9.      I have set out above what preliminary steps must be taken. I feel I must also set out what precautions must be taken in launching the movement for the revival of Buddhism in India if Buddhism is not to disappear again.

10.  Buddhism has not disappeared from India because its doctrines were found or proved to be false. The reasons for disappearance of Buddhism from India are different. Buddhism was in the first place overpowered and suppressed by the Brahmins. It is now sufficiently known that the last Maurya emperor, decandent of emperor Ashoka, was murdered by his Brahmin commander-in-chief, by name Pushya Mitra who usurped the throne and established Brahmanism as the State Religion. This led to the suppression of Buddhism in India which is one of the cause of its decline. While the rise of Brahmins brought about the suppression of Buddhism in India, the invasion of Islam brought about its complete destruction, by the violence it practiced in destroying Viharas and killing Bihkkus.

11.  The danger to Buddhism from Islam no longer exists.
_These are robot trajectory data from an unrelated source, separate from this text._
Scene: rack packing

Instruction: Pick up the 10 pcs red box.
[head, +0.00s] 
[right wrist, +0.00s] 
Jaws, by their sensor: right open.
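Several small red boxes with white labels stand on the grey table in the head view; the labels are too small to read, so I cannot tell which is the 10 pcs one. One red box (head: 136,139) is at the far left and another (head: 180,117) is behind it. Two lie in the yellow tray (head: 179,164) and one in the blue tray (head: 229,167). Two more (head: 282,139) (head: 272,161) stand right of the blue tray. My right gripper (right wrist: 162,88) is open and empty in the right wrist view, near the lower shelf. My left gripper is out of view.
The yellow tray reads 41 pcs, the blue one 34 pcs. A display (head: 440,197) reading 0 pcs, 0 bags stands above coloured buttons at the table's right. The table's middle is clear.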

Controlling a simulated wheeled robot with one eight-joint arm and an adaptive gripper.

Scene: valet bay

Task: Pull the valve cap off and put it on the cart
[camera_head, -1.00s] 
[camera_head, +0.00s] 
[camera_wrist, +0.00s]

But the danger from Brahmins exists. It will be its toughest opponent. A Brahmin will remain a Brahmin no matter what colour he or what party he joins. That is because Brahmins want to maintain the system of graded social inequality. For it is this graded inequality, which has raised the Brahmins above all and to be on the top of every body. Buddhism believes in equality. Buddhism strikes at the very root of their prestige and power. That is why the Brahmins hate it. It is quite possible that if the Brahmins are allowed to lead the movement of revival of Buddhism they may use their power to sabotage it or misdirect it. The precautions to exclude them from position of power at least in the early stages of our movement is therefore very necessary.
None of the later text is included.